§ To do
Copy out each line of the listing that has the word "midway" in it.

=====

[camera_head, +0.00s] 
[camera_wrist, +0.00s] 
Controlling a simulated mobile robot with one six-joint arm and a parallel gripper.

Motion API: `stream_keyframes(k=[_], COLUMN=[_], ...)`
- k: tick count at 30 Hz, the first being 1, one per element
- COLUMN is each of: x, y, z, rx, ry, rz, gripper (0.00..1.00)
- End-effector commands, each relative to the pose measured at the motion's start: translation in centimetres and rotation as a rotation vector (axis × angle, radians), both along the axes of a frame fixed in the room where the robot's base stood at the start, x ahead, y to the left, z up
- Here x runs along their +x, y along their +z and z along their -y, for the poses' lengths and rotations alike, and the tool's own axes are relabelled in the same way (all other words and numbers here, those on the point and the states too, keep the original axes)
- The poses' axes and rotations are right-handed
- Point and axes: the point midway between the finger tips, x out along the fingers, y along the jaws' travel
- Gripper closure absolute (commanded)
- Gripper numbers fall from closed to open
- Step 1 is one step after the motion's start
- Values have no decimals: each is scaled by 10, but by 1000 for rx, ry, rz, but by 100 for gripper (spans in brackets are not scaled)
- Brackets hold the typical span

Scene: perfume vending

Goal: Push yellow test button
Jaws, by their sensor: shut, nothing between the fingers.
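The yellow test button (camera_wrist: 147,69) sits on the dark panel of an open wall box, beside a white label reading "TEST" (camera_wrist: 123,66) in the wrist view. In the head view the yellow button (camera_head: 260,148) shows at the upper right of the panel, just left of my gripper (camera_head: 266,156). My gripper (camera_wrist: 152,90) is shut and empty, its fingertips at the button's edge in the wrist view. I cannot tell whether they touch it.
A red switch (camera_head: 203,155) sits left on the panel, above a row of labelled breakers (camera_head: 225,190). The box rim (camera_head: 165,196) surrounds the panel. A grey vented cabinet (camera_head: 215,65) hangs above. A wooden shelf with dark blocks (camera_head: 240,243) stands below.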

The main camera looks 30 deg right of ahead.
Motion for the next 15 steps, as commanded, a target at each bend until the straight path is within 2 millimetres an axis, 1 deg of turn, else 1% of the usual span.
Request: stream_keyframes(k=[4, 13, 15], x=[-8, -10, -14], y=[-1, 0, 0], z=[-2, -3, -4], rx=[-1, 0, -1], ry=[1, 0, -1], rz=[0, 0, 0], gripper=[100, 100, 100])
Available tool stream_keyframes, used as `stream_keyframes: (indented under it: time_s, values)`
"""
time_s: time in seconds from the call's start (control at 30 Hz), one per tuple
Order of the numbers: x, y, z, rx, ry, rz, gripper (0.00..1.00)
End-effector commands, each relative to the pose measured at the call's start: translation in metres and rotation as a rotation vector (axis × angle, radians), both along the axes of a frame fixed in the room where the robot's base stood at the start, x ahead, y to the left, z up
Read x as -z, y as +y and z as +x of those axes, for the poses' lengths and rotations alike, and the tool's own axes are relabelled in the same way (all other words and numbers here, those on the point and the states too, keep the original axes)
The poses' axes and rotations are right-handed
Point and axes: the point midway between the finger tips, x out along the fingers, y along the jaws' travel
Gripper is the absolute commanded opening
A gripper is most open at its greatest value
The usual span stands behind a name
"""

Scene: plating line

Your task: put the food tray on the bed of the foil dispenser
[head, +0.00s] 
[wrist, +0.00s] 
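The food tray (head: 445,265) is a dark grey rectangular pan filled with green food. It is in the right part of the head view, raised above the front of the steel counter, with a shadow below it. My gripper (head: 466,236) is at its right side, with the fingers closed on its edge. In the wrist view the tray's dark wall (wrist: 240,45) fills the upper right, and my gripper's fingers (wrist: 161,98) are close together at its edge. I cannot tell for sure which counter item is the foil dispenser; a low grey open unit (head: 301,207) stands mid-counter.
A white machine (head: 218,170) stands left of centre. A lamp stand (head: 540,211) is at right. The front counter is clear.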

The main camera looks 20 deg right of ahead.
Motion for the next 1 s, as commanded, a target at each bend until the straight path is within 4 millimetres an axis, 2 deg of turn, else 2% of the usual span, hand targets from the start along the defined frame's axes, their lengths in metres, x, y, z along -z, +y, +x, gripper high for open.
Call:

=====

§ Correct response
- Point and axes: the point midway between the finger tips, x out along the fingers, y along the jaws' travel
Point and axes: the point midway between the finger tips, x out along the fingers, y along the jaws' travel

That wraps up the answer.